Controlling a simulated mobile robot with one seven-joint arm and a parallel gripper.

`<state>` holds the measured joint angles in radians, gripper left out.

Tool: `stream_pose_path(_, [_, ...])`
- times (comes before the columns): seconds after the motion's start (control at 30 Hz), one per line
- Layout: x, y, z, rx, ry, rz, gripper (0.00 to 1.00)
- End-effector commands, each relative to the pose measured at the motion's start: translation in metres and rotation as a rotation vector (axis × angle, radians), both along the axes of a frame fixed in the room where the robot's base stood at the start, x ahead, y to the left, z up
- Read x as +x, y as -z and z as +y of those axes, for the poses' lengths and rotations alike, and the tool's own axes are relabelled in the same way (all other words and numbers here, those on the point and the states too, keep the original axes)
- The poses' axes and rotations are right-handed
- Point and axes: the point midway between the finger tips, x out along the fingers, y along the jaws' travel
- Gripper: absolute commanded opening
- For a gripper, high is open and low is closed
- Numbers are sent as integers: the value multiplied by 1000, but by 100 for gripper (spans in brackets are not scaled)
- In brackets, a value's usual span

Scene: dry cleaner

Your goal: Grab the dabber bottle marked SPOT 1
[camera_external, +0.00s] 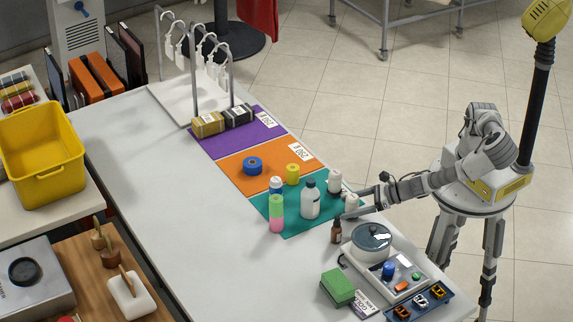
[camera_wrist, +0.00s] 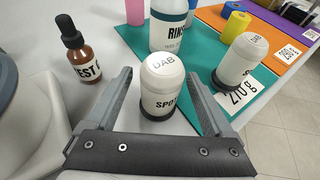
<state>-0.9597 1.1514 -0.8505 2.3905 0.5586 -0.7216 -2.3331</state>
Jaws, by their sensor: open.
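A white dabber bottle with a domed "DAB" cap stands upright on the teal mat's edge, seen in the wrist view (camera_wrist: 162,98) and the external view (camera_external: 351,201). Its label reads "SPO"; its number is not readable. My gripper (camera_wrist: 160,76) is open, with one finger on each side of this bottle and visible gaps. In the external view my gripper (camera_external: 350,211) is low at the mat's near right corner. A second, similar dabber bottle (camera_wrist: 240,60) stands farther right on the mat, also in the external view (camera_external: 335,181); its number is unclear.
A brown dropper bottle (camera_wrist: 80,52) stands left of my gripper. A white rinse bottle (camera_wrist: 168,28) stands just behind the nearer dabber. A "210 g" card (camera_wrist: 240,94) lies on the teal mat (camera_wrist: 125,33).

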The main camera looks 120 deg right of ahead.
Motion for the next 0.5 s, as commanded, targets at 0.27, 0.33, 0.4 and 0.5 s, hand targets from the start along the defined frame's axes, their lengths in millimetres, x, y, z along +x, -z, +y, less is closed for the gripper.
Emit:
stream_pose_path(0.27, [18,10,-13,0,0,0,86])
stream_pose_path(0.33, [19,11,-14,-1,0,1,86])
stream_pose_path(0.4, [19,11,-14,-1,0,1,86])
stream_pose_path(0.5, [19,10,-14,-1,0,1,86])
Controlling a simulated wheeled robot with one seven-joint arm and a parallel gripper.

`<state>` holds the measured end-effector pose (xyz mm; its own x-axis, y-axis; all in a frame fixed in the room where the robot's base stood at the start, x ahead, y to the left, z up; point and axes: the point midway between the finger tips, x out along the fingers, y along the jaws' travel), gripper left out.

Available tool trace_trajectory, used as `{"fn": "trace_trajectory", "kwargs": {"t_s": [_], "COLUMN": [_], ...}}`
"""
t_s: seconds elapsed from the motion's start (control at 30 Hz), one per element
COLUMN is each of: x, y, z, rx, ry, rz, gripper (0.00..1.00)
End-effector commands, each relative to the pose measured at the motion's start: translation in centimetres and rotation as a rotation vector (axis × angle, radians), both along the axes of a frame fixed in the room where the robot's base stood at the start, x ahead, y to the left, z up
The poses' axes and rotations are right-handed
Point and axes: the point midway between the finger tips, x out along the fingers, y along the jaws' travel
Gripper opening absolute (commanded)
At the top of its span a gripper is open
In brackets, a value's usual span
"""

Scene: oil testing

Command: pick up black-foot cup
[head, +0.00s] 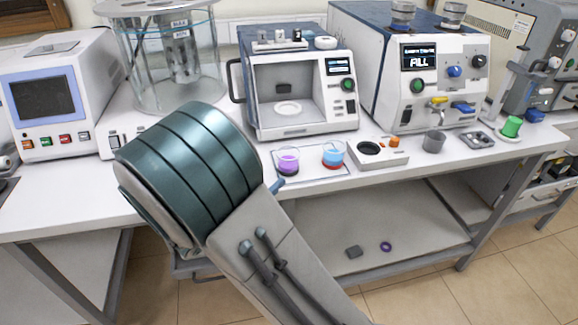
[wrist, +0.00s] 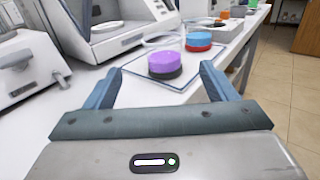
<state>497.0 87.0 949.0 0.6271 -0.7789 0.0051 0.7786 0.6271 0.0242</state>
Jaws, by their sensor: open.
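The black-foot cup (head: 288,161) has purple contents and a dark base. It stands upright at the left of a thin tray (head: 312,178) on the bench. In the wrist view the black-foot cup (wrist: 165,65) is ahead of my gripper (wrist: 159,72), between the lines of its two blue fingers. The fingers are apart with nothing between them. In the head view my arm hides most of the gripper; one blue fingertip (head: 278,185) shows just in front of the tray, close to the cup. A red-foot cup with blue contents (head: 333,154) stands to the right.
A white device with a round dark recess (head: 369,149) is right of the tray, then a grey cup (head: 433,141). An open-fronted machine (head: 297,95) stands behind the tray. A glass tank (head: 165,60) is at the left. The bench's front edge is close to my arm.

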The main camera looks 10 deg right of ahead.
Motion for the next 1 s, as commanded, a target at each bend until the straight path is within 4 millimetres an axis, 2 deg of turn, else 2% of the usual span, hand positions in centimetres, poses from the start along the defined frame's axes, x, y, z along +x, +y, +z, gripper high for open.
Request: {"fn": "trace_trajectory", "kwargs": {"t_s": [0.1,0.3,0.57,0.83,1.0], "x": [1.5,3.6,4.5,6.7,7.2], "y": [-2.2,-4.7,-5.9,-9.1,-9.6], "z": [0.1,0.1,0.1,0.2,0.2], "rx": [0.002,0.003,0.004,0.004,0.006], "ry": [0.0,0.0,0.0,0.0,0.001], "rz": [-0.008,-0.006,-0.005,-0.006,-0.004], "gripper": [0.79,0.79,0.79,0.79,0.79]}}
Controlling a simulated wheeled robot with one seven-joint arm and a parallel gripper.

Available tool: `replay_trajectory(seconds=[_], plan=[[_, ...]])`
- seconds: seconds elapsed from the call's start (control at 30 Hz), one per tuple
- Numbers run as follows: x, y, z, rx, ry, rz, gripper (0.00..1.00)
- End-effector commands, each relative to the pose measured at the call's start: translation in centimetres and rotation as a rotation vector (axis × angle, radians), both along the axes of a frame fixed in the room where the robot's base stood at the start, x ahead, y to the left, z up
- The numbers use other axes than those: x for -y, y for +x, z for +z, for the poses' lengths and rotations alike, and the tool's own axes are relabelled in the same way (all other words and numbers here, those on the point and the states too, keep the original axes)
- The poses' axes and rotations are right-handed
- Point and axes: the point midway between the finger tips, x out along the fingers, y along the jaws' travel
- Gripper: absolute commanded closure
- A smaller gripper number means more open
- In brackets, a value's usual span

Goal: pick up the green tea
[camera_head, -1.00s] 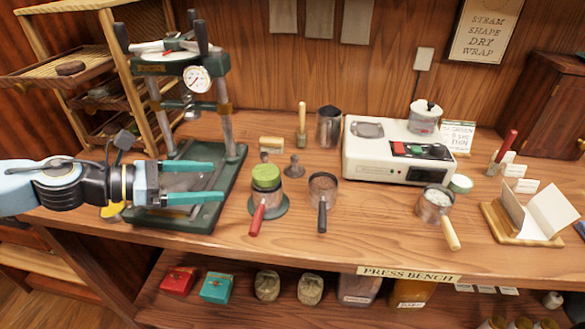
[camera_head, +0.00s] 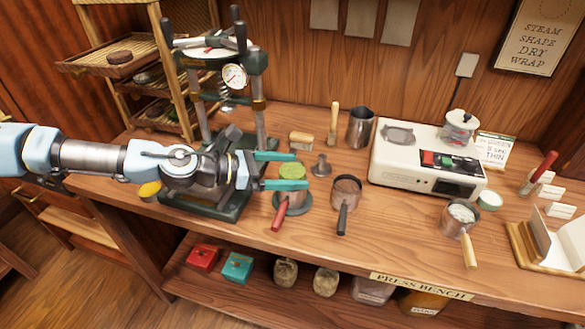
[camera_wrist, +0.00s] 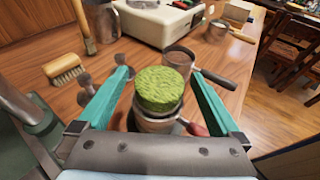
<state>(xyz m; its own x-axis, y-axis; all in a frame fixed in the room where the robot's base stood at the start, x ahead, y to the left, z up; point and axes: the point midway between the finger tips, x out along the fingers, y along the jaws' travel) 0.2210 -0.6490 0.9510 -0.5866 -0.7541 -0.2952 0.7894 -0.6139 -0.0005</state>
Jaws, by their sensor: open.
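The green tea (camera_head: 292,171) is a round green cake on top of a metal cup with a red handle (camera_head: 280,216), on the bench. It also shows in the wrist view (camera_wrist: 159,90), between and ahead of my fingers. My gripper (camera_head: 282,170) is open, its two teal fingers pointing right, one on the far side and one on the near side of the green tea in the head view. In the wrist view my gripper (camera_wrist: 163,100) holds nothing, and I cannot tell whether a finger touches the cake or cup.
A dark-handled cup (camera_head: 346,192) stands right of the green tea, with a small metal tamper (camera_head: 321,166) behind. The green press (camera_head: 258,128) stands behind my arm. A brush (camera_head: 301,141), a pitcher (camera_head: 360,128) and a white machine (camera_head: 428,168) stand farther back.

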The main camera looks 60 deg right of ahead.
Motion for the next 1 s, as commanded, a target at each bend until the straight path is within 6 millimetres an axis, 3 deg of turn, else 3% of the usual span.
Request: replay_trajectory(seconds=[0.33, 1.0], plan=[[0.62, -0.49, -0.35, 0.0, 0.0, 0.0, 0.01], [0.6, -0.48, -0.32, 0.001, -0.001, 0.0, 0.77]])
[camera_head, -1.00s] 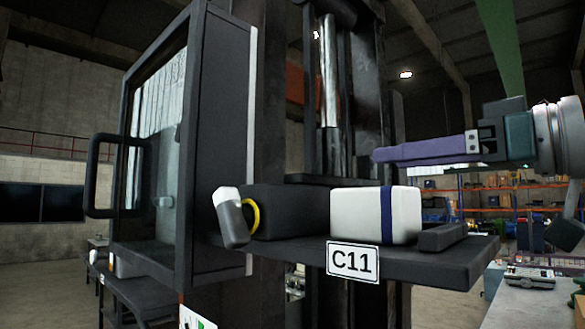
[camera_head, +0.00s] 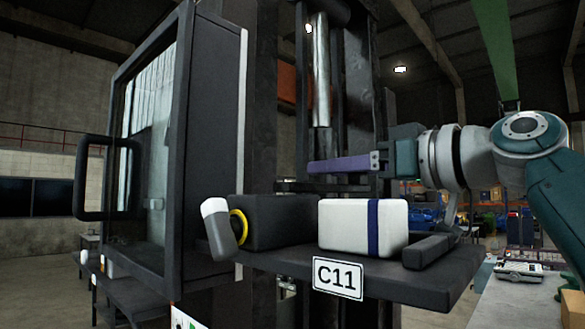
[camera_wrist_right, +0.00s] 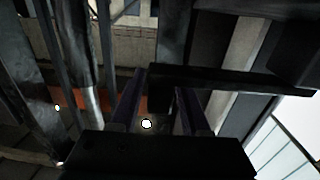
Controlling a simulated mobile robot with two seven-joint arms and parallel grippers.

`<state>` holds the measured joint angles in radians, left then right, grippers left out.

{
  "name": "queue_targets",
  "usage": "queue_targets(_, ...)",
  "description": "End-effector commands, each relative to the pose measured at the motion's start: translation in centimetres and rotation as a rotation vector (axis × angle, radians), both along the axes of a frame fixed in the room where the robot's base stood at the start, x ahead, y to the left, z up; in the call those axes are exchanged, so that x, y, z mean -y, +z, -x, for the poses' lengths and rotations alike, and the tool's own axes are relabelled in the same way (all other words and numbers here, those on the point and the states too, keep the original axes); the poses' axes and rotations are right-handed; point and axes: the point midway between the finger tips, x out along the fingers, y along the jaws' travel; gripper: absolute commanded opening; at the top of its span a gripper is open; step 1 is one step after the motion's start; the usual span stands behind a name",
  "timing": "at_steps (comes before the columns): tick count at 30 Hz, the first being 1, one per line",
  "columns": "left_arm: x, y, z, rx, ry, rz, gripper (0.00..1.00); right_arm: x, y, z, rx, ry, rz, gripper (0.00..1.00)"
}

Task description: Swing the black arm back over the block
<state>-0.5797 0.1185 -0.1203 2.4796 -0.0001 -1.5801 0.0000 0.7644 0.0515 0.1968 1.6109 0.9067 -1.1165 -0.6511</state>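My right gripper (camera_head: 340,164), with purple fingers, is level in front of the dark column, above the shelf. A white block with a blue band (camera_head: 342,225) sits on the shelf, below the gripper. My left gripper is out of view.
The dark shelf (camera_head: 420,280) bears the C11 label (camera_head: 337,278), a black block (camera_head: 285,222) with a yellow ring, and a tilted grey-white handle (camera_head: 218,226). A glass-fronted cabinet (camera_head: 180,150) with a large handle stands left. A bright vertical rod (camera_head: 321,75) stands behind.

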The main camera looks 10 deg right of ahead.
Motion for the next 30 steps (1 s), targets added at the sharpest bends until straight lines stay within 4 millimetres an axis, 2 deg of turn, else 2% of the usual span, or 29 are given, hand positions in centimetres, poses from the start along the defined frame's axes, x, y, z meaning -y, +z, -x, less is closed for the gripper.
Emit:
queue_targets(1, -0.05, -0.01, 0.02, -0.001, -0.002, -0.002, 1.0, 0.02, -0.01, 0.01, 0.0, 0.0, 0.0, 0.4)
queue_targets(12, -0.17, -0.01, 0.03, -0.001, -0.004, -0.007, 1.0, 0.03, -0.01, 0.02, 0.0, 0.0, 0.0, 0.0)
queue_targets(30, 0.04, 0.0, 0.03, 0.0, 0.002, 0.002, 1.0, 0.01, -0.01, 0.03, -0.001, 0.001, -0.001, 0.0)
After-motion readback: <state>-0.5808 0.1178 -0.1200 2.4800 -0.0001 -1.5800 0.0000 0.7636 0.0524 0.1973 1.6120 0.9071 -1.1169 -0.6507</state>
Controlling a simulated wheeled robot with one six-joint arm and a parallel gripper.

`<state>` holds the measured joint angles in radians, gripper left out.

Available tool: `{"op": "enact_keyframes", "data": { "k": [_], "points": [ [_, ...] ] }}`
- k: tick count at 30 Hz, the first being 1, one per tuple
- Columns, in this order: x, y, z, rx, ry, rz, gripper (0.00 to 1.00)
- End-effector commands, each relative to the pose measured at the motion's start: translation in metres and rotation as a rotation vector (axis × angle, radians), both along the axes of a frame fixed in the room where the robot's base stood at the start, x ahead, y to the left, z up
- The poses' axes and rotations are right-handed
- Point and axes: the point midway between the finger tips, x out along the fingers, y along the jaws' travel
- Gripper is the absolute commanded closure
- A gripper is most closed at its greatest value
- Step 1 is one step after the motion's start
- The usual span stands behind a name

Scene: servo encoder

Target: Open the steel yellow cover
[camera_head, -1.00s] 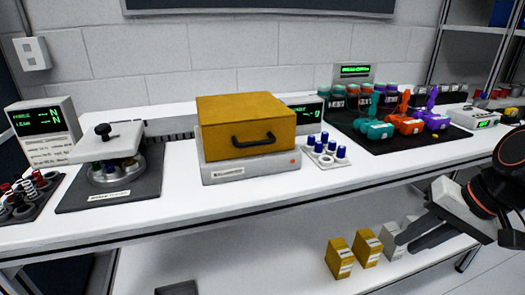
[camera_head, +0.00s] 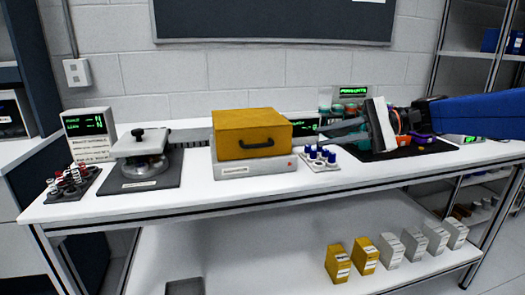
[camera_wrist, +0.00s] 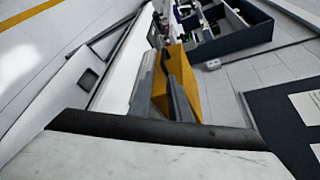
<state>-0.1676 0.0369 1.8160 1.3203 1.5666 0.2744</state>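The yellow cover (camera_head: 250,132) is a box with a dark bar handle (camera_head: 257,144) on its front. It sits closed on a pale instrument base (camera_head: 250,167) on the bench. The gripper appears apart from the handle.
A small white rack with blue-capped vials (camera_head: 319,157) stands just right of the base, below my gripper. A device with a black-knobbed plate (camera_head: 140,144) stands left. Bottles and coloured tools lie on a dark mat (camera_head: 385,155) behind my arm. The bench front is clear.

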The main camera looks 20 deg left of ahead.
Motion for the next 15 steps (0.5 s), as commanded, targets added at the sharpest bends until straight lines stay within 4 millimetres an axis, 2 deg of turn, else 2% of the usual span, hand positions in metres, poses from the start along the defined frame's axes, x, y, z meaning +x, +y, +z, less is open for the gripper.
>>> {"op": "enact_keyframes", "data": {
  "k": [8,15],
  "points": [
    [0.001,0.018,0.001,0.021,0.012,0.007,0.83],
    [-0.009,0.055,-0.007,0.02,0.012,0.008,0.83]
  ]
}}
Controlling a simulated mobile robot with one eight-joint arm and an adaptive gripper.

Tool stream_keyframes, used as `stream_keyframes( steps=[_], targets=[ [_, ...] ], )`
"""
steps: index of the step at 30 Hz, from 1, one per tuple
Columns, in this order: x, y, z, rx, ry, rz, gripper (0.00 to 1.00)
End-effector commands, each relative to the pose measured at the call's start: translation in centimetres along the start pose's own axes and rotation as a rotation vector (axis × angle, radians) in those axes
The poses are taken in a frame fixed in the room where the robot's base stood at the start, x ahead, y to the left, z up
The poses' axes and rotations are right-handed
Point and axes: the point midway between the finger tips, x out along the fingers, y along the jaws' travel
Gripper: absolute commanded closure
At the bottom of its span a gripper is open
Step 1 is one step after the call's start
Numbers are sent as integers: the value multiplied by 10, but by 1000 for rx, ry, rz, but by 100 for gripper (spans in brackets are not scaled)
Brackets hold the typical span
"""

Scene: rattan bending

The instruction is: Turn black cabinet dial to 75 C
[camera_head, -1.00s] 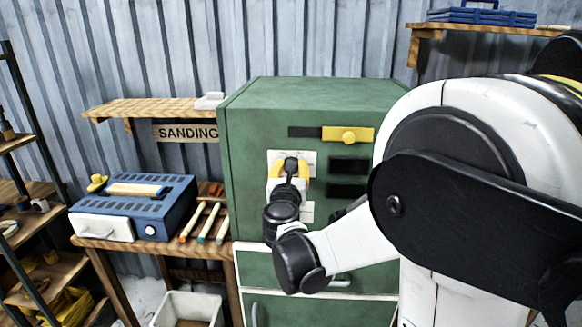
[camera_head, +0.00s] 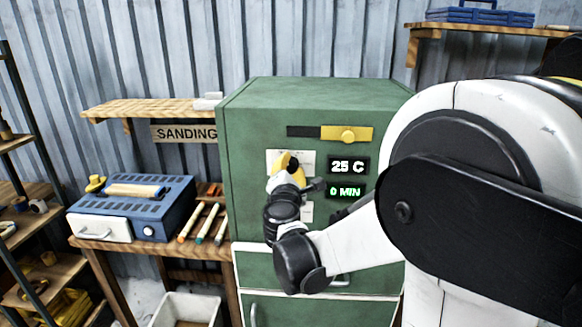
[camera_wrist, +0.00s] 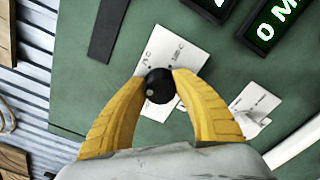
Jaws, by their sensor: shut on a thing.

[STATED GOAL] Reproduce each line from the records that contains the word "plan".

[FINISHED EXERCISE]
Available tool: `replay_trajectory(seconds=[_], plan=[[_, ...]])`
Request: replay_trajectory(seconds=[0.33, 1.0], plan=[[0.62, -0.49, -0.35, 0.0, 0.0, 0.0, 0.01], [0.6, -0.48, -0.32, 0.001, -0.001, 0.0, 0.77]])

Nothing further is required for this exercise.